DLL development discussions

IIRC Koshling tried this early last year (at least the part about moving the DLL to C++ 11.0) and found that without a LOT of work it wasn't going to go anywhere.

The shim DLL might work, but given that it would, if I'm understanding correctly, deallocate everything the exe sends it, reallocate it in a manner that the c++ 11 DLL would be OK with, and then forward it to another interface I can see preformance issues here. That, and the additional issue of how to handle Python calls to and from the DLL. Another issue would be whether or not the C++ 11 debugger chokes when you and look at something going on in the shim.

The benefits would probably be worth it though. Last year I tested one of alberts DLLs compiled with the Intel C++ compiler and turns went almost twice as fast.
There are actually not that many calls over the DLL boundaries that are problematic. Main issue are the few ones that use vectors or pass CvString and similar or return it.
It seems like several of the programmers at Firaxis were aware of the issues of passing STL classes over DLL boundaries and some were not.
The calls into and from the DLL are not that performance relevant in general because the AI turns happen nearly entirely in the DLL.

In regards to Python: The calls from Python to the DLL do not touch the exe at all but currently they do go over a Boost Python DLL. In my tests I bypassed that by linking a new version of Boost Python statically which then directly communicates with the Python24.dll.
 
Can I make 512 civilizations instead of 50? Then I can make a script of my dreams on a huge map of medieval Europe
 
There are actually not that many calls over the DLL boundaries that are problematic. Main issue are the few ones that use vectors or pass CvString and similar or return it.
It seems like several of the programmers at Firaxis were aware of the issues of passing STL classes over DLL boundaries and some were not.
The calls into and from the DLL are not that performance relevant in general because the AI turns happen nearly entirely in the DLL.
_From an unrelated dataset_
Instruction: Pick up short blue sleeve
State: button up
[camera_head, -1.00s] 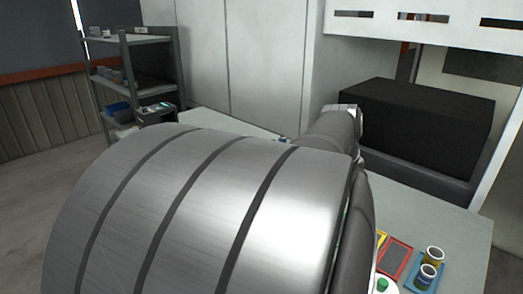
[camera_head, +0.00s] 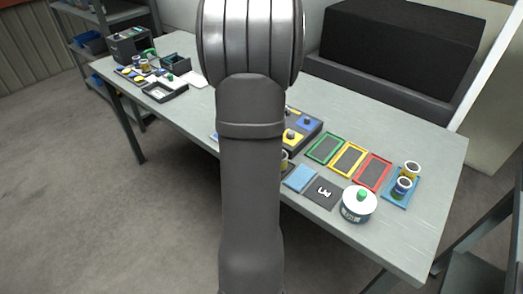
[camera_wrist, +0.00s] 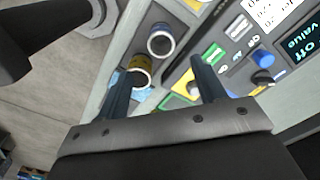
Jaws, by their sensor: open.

In regards to Python: The calls from Python to the DLL do not touch the exe at all but currently they do go over a Boost Python DLL. In my tests I bypassed that by linking a new version of Boost Python statically which then directly communicates with the Python24.dll.

Can you post the changes that you made to Boost Python? I want to do some testing with newer versions.
 
We have a rare CTD then a new City is founded. I saw this one happening a couple times in the last 3 Months and it was never really repeatable. What can be the issue that leads to a CTD in marked line?

Code:
void CvCity::FlushCanConstructCache(BuildingTypes eBuilding)
{
	//OutputDebugString(CvString::format("[%d] FlushCanConstructCache (%d), workitem priority = %08lx\n", GetCurrentThreadId(), eBuilding, (m_workItem == NULL ? -1 : m_workItem->GetPriority())).c_str());
	EnterCriticalSection(&m_cCanConstructCacheSection);

	if ( eBuilding == NO_BUILDING )
	{
		[B][COLOR="Red"][SIZE="3"]SAFE_DELETE(m_bCanConstruct);[/SIZE][/COLOR][/B]
	}
	else if ( m_bCanConstruct != NULL )
	{
		(*m_bCanConstruct).erase(eBuilding);
	}

	LeaveCriticalSection(&m_cCanConstructCacheSection);
}
 
We have a rare CTD then a new City is founded. I saw this one happening a couple times in the last 3 Months and it was never really repeatable. What can be the issue that leads to a CTD in marked line?

Code:
void CvCity::FlushCanConstructCache(BuildingTypes eBuilding)
{
	//OutputDebugString(CvString::format("[%d] FlushCanConstructCache (%d), workitem priority = %08lx\n", GetCurrentThreadId(), eBuilding, (m_workItem == NULL ? -1 : m_workItem->GetPriority())).c_str());
	EnterCriticalSection(&m_cCanConstructCacheSection);

	if ( eBuilding == NO_BUILDING )
	{
		[B][COLOR="Red"][SIZE="3"]SAFE_DELETE(m_bCanConstruct);[/SIZE][/COLOR][/B]
	}
	else if ( m_bCanConstruct != NULL )
	{
		(*m_bCanConstruct).erase(eBuilding);
	}

	LeaveCriticalSection(&m_cCanConstructCacheSection);
}
Likely cause is that the m_bCanConstruct pointer is not initialized to NULL in the constructor of CvCity.
 
Likely cause is that the m_bCanConstruct pointer is not initialized to NULL in the constructor of CvCity.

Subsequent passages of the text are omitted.